— start Exercise inputs —

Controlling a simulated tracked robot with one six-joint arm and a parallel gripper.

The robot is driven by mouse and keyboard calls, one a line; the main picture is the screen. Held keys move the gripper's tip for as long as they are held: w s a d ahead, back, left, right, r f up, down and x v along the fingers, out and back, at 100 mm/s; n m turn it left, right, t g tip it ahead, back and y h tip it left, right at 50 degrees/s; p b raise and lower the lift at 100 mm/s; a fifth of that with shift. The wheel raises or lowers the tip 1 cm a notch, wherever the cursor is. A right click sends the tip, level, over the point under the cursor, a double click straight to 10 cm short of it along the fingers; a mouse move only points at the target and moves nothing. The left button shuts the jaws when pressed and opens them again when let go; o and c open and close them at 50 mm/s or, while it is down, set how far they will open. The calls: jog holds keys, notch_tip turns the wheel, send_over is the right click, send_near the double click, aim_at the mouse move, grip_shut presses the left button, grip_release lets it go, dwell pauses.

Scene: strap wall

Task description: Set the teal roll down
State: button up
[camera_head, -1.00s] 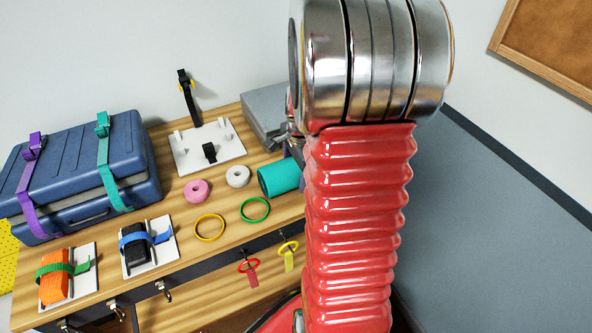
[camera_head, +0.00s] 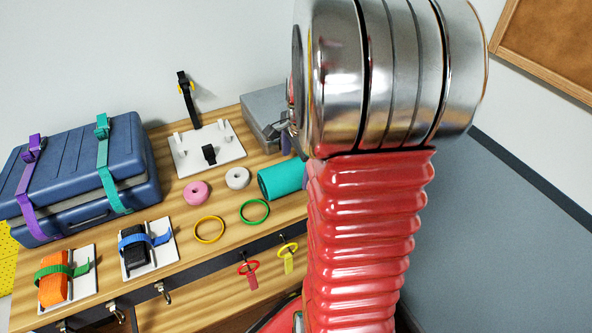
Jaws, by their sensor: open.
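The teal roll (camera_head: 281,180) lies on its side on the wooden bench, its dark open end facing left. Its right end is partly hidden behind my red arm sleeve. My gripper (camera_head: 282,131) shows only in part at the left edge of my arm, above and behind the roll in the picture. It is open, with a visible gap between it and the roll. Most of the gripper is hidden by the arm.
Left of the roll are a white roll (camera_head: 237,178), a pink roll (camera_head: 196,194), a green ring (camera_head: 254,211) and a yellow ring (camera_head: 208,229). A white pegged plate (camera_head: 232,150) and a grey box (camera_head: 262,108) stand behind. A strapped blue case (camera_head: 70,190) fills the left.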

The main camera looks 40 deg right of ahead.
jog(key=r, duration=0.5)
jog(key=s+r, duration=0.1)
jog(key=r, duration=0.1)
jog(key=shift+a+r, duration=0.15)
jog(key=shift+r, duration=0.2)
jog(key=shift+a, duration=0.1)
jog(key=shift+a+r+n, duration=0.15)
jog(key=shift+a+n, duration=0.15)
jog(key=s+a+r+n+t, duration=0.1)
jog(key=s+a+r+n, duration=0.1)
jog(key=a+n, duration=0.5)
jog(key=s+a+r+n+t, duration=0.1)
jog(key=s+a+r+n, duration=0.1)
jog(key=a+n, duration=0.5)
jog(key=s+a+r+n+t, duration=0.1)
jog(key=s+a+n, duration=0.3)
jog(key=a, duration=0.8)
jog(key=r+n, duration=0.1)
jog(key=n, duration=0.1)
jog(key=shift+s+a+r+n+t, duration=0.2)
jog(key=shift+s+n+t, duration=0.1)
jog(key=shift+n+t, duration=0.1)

— end Exercise inputs —
— start Exercise inputs —

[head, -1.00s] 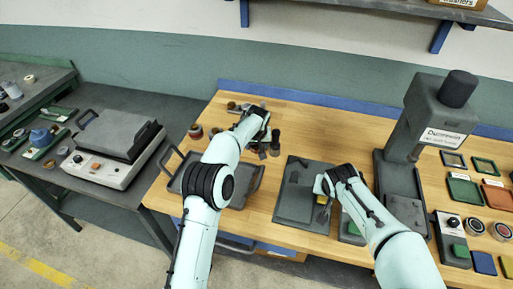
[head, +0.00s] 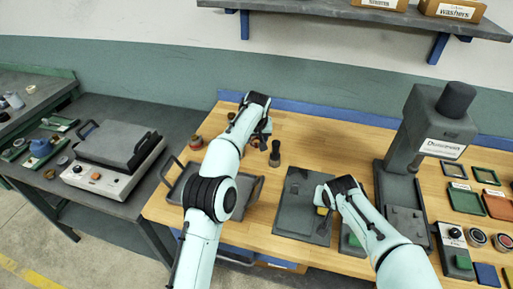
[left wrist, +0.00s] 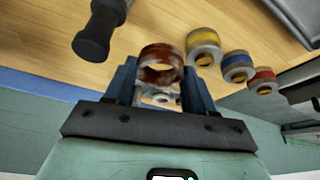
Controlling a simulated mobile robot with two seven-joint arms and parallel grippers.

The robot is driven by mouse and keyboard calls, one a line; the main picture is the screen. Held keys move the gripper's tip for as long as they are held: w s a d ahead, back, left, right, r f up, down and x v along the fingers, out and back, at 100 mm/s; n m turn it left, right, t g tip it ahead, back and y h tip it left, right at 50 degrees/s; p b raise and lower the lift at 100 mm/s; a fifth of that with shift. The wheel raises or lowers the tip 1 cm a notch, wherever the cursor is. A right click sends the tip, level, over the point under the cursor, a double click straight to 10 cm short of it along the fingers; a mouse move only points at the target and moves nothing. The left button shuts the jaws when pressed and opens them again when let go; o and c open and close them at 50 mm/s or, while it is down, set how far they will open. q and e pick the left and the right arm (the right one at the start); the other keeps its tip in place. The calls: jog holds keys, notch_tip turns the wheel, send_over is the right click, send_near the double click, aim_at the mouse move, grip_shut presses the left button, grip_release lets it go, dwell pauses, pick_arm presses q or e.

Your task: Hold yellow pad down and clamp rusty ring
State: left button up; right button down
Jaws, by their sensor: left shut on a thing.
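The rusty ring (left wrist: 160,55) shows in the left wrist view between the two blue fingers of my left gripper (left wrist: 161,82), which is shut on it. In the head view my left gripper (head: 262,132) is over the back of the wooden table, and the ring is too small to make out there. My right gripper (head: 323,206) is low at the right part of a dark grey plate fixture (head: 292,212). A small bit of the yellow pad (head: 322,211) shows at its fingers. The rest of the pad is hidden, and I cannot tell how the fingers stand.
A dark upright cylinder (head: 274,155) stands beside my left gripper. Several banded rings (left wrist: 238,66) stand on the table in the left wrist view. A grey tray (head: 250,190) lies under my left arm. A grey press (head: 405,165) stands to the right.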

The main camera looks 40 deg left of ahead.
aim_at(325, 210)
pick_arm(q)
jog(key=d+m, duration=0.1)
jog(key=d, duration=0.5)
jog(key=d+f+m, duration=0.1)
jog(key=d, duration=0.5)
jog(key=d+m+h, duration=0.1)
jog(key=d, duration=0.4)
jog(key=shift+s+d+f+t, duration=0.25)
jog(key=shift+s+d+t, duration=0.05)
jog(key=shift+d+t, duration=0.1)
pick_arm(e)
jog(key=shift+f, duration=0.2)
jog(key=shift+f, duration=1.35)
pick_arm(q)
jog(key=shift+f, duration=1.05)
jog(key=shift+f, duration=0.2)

— end Exercise inputs —

Give again, exactly as written, only the lines that start at the one with "go, dwell pauses." and end at the one with "[camera_head, +0.00s]", both included. Skip any pictures.

### Task answer:
The robot is driven by mouse and keyboard calls, one a line; the main picture is the screen. Held keys move the gripper's tip for as long as they are held: w s a d ahead, back, left, right, r f up, down and x v along the fingers, out and back, at 100 mm/s; n m turn it left, right, t g tip it ahead, back and y h tip it left, right at 50 degrees/s; p b raise and lower the lift at 100 mm/s; a fifth of that with shift. The wheel raises or lowers the tip 1 cm a notch, wherever the cursor is. A right click sends the tip, level, over the point under the cursor, a double click straight to 10 cm short of it along the fingers; a mouse move only points at the target and moves nothing. The left button shuts the jaws when pressed and opens them again when let go; o and c open and close them at 50 mm/s or, while it is down, set how far they will open. The calls: jog holds keys, notch_tip turns the wheel, send_over is the right click, send_near the double click, aim_at the mouse move, grip_shut presses the left button, grip_release lets it go, dwell pauses.

Scene: strap wall

Task description: Set the teal roll down
State: button up
[camera_head, -1.00s] 
[camera_head, +0.00s] 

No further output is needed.